Если вы хотите убедить людей в том, что КГБ не имеет никакого отношения к взрывам домов, которые привели фактически Путина к власти, то "Первый канал" работает, конечно. Но не все слушают "Первый канал", не все ему верят. А вот если у вас будет журналист, который критикует Путина и в хвост и в гриву, который разоблачает коррупцию, но при этом, как только дело касается взрывов домов, говорит, что здесь, конечно, никакого отношения КГБ не имеет, — понятно, что к такому журналисту доверия будет гораздо больше. То же самое происходит в политике. Они все критикуют, и у людей возникает иллюзия, что они могут проголосовать туда или сюда. Протест никак не может выкристаллизоваться в серьезную политическую угрозу.

— Вы хотите сказать, что тогда просто не было окна возможности в принципе с этим что-то сделать?

— А какое окно возможностей?

— Потому что в любой игре неважно, какую красивую игру ты ведешь, важно, кто ставит мат.

— Слово "игра" подразумевает, что вы играете по правилам все-таки. В данном случае в путинской России таких правил не было. Это было еще, конечно, время относительно вегетарианское, потому что за протестные акции на улице можно было получить 5 или 10 суток, а не 5 или 10 лет, как сегодня.
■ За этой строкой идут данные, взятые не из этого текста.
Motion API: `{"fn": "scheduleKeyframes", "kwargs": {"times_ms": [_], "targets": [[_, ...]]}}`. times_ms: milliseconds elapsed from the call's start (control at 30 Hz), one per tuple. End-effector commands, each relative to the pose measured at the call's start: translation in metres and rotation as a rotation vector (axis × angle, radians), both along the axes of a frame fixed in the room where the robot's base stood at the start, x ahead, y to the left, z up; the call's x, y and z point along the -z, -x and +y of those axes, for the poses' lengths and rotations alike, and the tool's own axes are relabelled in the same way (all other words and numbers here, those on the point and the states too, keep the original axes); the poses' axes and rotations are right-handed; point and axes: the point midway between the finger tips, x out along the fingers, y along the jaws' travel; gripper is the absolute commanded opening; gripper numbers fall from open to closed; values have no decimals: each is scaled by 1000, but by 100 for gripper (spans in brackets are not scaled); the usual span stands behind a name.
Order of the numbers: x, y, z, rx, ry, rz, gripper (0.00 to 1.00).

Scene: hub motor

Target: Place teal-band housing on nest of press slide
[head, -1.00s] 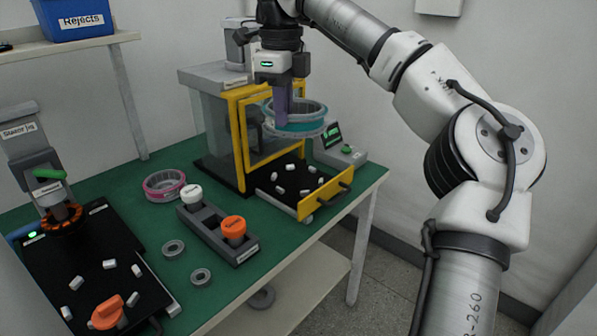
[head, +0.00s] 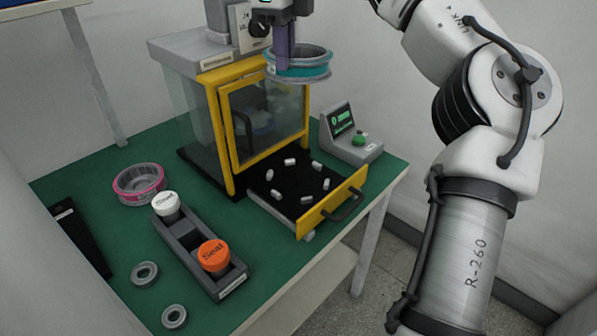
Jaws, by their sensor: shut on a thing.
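The teal-band housing (head: 305,72) is a grey ring with a teal band. My gripper (head: 284,55) is shut on its left side wall and holds it in the air, roughly level, above the press slide. The press slide (head: 286,209) is a black drawer with a yellow front and a dark handle, pulled out of the yellow-framed press (head: 225,125). Several short white pegs (head: 290,161) stand in a ring on it, and the middle between them is bare. The housing is clear of the slide and the pegs.
A pink-band housing (head: 139,184) stands on the green table at left. A dark holder (head: 187,238) carries a white cap and an orange "Seal" cap (head: 214,255). Two grey rings (head: 145,273) lie in front. A control box (head: 352,138) with a green button stands right of the slide.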

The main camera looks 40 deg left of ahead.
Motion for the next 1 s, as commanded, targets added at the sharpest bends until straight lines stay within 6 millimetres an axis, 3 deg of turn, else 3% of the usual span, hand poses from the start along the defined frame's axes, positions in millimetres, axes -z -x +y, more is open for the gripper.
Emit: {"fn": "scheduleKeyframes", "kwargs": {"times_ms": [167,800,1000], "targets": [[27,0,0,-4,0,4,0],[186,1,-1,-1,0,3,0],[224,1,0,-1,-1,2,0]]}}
Тем не менее власть четко фиксировала правила игры, то есть как флажки, за которые заходить было нельзя. Эта территория все уменьшалась и уменьшалась. Вот в этот рубеж 2005–2008 годов власть провела серию операций по инфильтрации этого протестного движения, изоляции его, и передала власть официально Медведеву, но при этом сохранила Путина как ключевого игрока системы.

— Кого вы имеете в виду, когда говорите про инфильтрацию?

— Это длинная история. Сейчас мы уже понимаем, когда прошло много лет. Практически все движение, что ОГФ, что "Другая Россия". Инфильтрация носила очень широкий уровень. Мы пытались играть в ненасильственное сопротивление, для нас это было очень важно. И ни одного акта насилия со стороны протестующих не было, ни одного разбитого стекла, не то что там сожженной машины. Когда смотришь протесты в Париже и Лондоне, то там ситуация другая. То есть все насилие на улице было омоновским. Власть повышала градус противостояния, и при этом никакого жесткого отпора со стороны протестующих не было.

Это, на мой взгляд, было очень важное достижение, что многие радикальные группировки, в основном левые, приняли на вооружение наши тезисы. И когда нас обвиняли в том, что вы идете на демонстрации вместе с НБП, например, или с удальцовскими, я говорил, что важно не с кем идете на демонстрацию, а под какими лозунгами. Если они выходят под лозунгами: "Свободные выборы", "Соблюдение прав граждан", то это другая история. Я же не выхожу под портретом Сталина. В данном случае у нас не было ничего, что могло бы нас ассоциировать с преступным советским прошлым.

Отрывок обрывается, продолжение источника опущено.